Snap shares have bounced back strongly over the last 7 days. The stock has gained lost ground on 6 out of the last 7 days, backed be positive news from different sources, and on different fronts. For starters, Business Insider reported that some of Snap's original content initiatives were gaining traction. Snapchat runs an original news show made by NBC called 'Stay Tuned', and reportedly, the show has been well received on the platform. According to reports, the show had registered 29 million unique viewers in less than a month. This was seemingly the news that started this rally. The report also highlighted commentary by Snap's management around Snapchat Discover, a channel of sorts for video content by publishers.

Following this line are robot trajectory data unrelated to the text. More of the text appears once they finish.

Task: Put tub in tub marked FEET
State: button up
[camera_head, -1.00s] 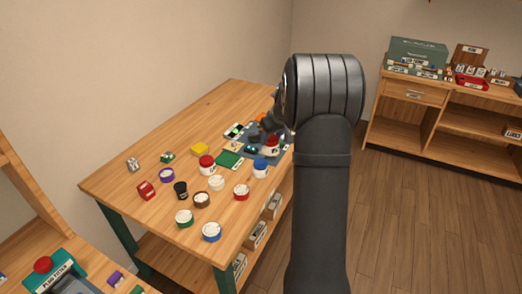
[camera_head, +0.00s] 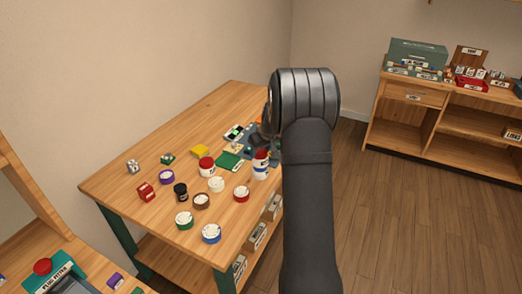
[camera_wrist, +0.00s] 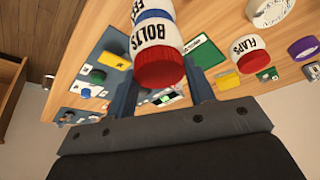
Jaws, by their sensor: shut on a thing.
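My gripper (camera_wrist: 163,72) is shut on a white tub marked BOLTS (camera_wrist: 156,38) with a red end toward the wrist camera. A second white tub, marked FEET (camera_wrist: 145,7), with a blue rim, shows just beyond it and is cut by the frame's top edge. In the head view the BOLTS tub (camera_head: 262,155) is directly over the FEET tub (camera_head: 261,172) near the table's front right edge. They look stacked in line; I cannot tell whether they touch or how far one is inside the other. My arm hides most of the gripper there.
A red-capped tub marked FLAPS (camera_wrist: 250,54) stands nearby, beside a green board (camera_head: 229,161). Several round tubs, such as the red-rimmed one (camera_head: 242,194) and blue-rimmed one (camera_head: 211,233), stand toward the near end. The table's far left (camera_head: 215,110) is clear.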

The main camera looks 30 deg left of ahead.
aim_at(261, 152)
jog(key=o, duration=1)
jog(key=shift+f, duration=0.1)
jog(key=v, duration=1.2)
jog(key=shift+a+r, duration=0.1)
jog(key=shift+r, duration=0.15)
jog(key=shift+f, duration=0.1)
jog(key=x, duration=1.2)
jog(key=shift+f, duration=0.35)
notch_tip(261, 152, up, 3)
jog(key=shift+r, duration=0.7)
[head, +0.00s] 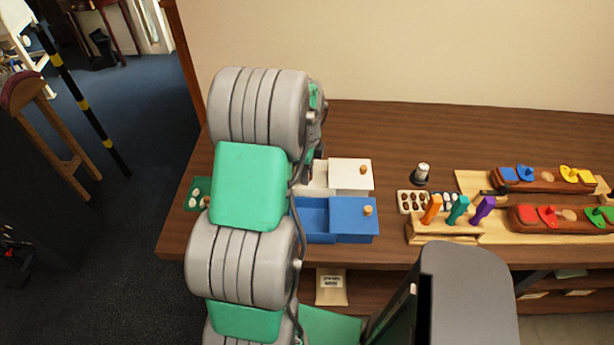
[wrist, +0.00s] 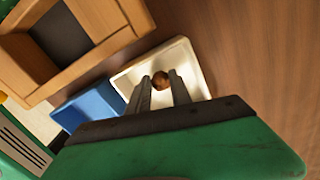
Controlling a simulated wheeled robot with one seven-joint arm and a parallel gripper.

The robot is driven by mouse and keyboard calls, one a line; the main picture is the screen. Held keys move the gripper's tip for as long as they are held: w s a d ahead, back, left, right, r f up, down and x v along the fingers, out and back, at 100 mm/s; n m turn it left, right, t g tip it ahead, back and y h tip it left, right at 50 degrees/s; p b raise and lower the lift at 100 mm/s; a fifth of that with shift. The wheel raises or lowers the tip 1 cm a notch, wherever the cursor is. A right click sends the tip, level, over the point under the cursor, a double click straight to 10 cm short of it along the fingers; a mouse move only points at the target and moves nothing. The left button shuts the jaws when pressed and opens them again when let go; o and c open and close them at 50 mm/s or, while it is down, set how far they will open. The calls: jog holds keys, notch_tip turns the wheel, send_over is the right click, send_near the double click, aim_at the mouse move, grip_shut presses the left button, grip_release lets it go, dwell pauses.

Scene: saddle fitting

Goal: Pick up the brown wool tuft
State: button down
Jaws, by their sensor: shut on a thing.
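In the wrist view the brown wool tuft (wrist: 161,80) is a small round ball between the two fingertips of my gripper (wrist: 160,78). My gripper is shut on it. Behind the tuft is the open, pale interior of the white box (wrist: 195,62); I cannot tell whether the tuft touches the box. In the head view my arm hides the tuft and the fingertips. The white box (head: 350,176) there shows its lid with a wooden knob, and its left part is partly covered by my arm.
A blue box (head: 332,222) stands in front of the white one. A wooden frame (wrist: 118,58) is close by in the wrist view. A tray of brown tufts (head: 404,209), a dark-and-white stamp (head: 421,173), a tool rack (head: 443,233) and wooden saddles (head: 545,180) are to the right.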

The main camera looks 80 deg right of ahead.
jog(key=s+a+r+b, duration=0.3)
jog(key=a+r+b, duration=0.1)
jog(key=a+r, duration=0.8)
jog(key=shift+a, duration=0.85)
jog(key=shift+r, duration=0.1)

Snap's management claimed that 'Phone Swap', a reality dating show on Discover reaches 10 million unique viewers per episode. Numbers for both shows are impressive indeed. However, investors should note two important points. First, as Business Insider's Mike Shields points out, most of these numbers come from "partners, Snapchat itself, or unnamed sources." Basically, none of these numbers are verified or backed by third part measurement partners like Nielsen, comScore or Moat. That's not to say that these numbers aren't correct. However, in the absence of a third party certification, some investors may be wary of taking these numbers at face value. After all, even a big platform like Facebook has reported measurement mistakes on several occasions.
Facebook has already roped in third party measurement partners to assuage advertisers' concerns, and Snap may need to follow suit. More so, given the backdrop of allegations made by an ex-employee of the company, claiming that Snap faked some stats and growth numbers in the run up to its IPO. Surely, Snap would want to rule out the possibility of allegations of this kind as a publicly listed company. Investors often take even unproven allegations quite seriously.

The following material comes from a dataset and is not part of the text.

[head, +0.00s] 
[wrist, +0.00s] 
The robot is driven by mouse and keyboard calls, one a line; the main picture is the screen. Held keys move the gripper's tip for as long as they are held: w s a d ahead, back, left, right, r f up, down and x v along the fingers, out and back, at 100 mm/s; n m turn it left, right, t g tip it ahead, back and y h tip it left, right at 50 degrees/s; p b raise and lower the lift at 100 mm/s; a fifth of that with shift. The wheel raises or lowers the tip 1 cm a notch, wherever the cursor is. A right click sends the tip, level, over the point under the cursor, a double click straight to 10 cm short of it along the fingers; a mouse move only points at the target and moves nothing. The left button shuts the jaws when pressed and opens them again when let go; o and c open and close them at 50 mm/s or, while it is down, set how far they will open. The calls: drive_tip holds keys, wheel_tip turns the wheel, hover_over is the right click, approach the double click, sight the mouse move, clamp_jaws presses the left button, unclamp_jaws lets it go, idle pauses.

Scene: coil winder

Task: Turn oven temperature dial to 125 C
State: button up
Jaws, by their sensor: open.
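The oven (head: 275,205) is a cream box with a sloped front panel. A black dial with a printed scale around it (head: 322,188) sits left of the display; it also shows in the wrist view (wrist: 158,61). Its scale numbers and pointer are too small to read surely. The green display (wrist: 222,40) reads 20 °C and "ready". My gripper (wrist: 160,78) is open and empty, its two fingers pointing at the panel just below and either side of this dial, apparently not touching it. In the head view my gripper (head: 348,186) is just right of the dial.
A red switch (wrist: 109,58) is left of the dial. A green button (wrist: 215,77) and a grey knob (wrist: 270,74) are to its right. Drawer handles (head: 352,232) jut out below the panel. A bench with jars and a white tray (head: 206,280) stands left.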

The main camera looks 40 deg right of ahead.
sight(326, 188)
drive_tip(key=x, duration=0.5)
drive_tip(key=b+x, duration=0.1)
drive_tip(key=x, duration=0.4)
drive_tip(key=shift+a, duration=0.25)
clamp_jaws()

The second thing to consider is that, even if you decide to trust Snap's numbers, there's not enough information that can put these numbers in context. Take for instance, the 29 million unique viewers tally. In this case, even a user who watched just one episode for a few seconds and never opened another episode, could be among the 29 million. As for the second show in question, while 10 million viewers per episode is a solid number, we're yet to understand for how long viewers watched these episodes. Here's why this matters. Consider this excerpt from a report on NFL viewership on Twitter last year:
"To be clear, that 2.2 million accounts for the total view, or what Nielsen might call the cumulative view, of all the people who tuned in at one point during the game. TV ratings, however, average how many viewers a program had within a specified time frame of about a minute. In this case, that was 327,000 for Twitter, which is up 34 percent from the 243,000 it averaged last week."
Clearly, there's a big gap between the top of the funnel number, and the average viewership, primarily because there are drop-offs. That's bound to be the case with pretty much any form of entertainment or media. And advertisers are most likely to weigh their options based on the average number. So, while these numbers are great, investors might want to wait till they can be verified and put into context. For now, there's something to cheer about for those who already own the stock.

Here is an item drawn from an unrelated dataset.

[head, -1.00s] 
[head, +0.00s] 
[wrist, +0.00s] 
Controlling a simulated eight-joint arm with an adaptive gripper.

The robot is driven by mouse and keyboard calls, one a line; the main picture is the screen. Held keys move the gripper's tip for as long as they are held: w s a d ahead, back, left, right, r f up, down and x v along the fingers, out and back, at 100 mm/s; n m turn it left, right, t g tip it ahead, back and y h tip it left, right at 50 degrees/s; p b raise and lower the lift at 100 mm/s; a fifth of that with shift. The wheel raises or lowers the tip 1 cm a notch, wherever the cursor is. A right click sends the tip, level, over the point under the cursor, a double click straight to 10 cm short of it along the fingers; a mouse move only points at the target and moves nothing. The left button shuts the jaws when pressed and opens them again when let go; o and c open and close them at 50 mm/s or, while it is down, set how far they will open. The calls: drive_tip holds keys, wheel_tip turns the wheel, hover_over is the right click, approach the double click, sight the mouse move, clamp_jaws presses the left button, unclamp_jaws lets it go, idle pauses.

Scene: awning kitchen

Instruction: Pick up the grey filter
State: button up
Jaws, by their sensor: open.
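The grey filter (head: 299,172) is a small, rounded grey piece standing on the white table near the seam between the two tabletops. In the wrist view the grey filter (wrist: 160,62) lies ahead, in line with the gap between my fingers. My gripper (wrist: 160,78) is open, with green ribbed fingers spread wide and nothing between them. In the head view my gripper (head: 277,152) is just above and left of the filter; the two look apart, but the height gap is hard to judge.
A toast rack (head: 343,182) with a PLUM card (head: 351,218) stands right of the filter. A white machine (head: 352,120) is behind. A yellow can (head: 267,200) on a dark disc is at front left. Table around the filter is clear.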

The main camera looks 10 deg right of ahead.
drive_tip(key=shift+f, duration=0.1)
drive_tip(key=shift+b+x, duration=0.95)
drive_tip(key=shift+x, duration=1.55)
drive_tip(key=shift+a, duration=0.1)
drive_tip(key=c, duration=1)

What Caused Yesterday's Pop In Snap Stock.
Yesterday's rally was primarily triggered by a report by eMarketer, which predicted that young users would migrate from Facebook's core platform to Instagram and Snapchat. Quoting from a CNBC report:
"EMarketer predicts 14.5 million people ages 12 to 17 will use Facebook in 2017, a decline of 3.4% from the previous year, as they migrate to Snap's Snapchat and Facebook's Instagram. Monthly Facebook usage among those under 12 and ages 18 to 24 will grow more slowly than previously forecast, too, according to eMarketer."
This probably is more 'bad news for Facebook' than 'good news for Snapchat'. We've seen user addition numbers for Instagram and Snapchat over the last 6 months, and there's no debate about who's winning that battle. Even if eMarketer's predictions come out true, there's currently no reason to believe that Snapchat will suddenly, for no apparent reason, be able to attract more users now than it did in the last 3 months. On the other hand, Instagram has managed to draw in users in big numbers. The platform has been adding 100 million MAUs every few months, while Instagram's user growth hasn't impressed most analysts and investors. Clearly, between the two platforms, we know which one users are picking right now. And if this continues, Facebook won't necessarily mind all that much, because after all, it owns Instagram. The ARPU (Average Revenue Per User) profiles could be different for Facebook and Instagram, but as long as users are still within the fold, Facebook has a chance to monetize them.
Snap Stock Is Likely To Face Resistance.
Snap stock has entered overbought territory if you go by the Bollinger Bands indicator. The stock price is touching the upper Bollinger Band, which indicates an overbought condition. Further, Snap stock is likely to face strong resistance from its 50 day Simple Moving Average, at about $15.2 per share, which is approximately 5% away. We do not recommend buying Snap shares at the moment, since the fundamentals still look very weak. The risk of buying in right now is also elevated by the 22% rally over the last 7 days, and the resistance ahead. Investors who want to buy the shares might want to wait a while to see if Snap shares are able to break out above the resistance.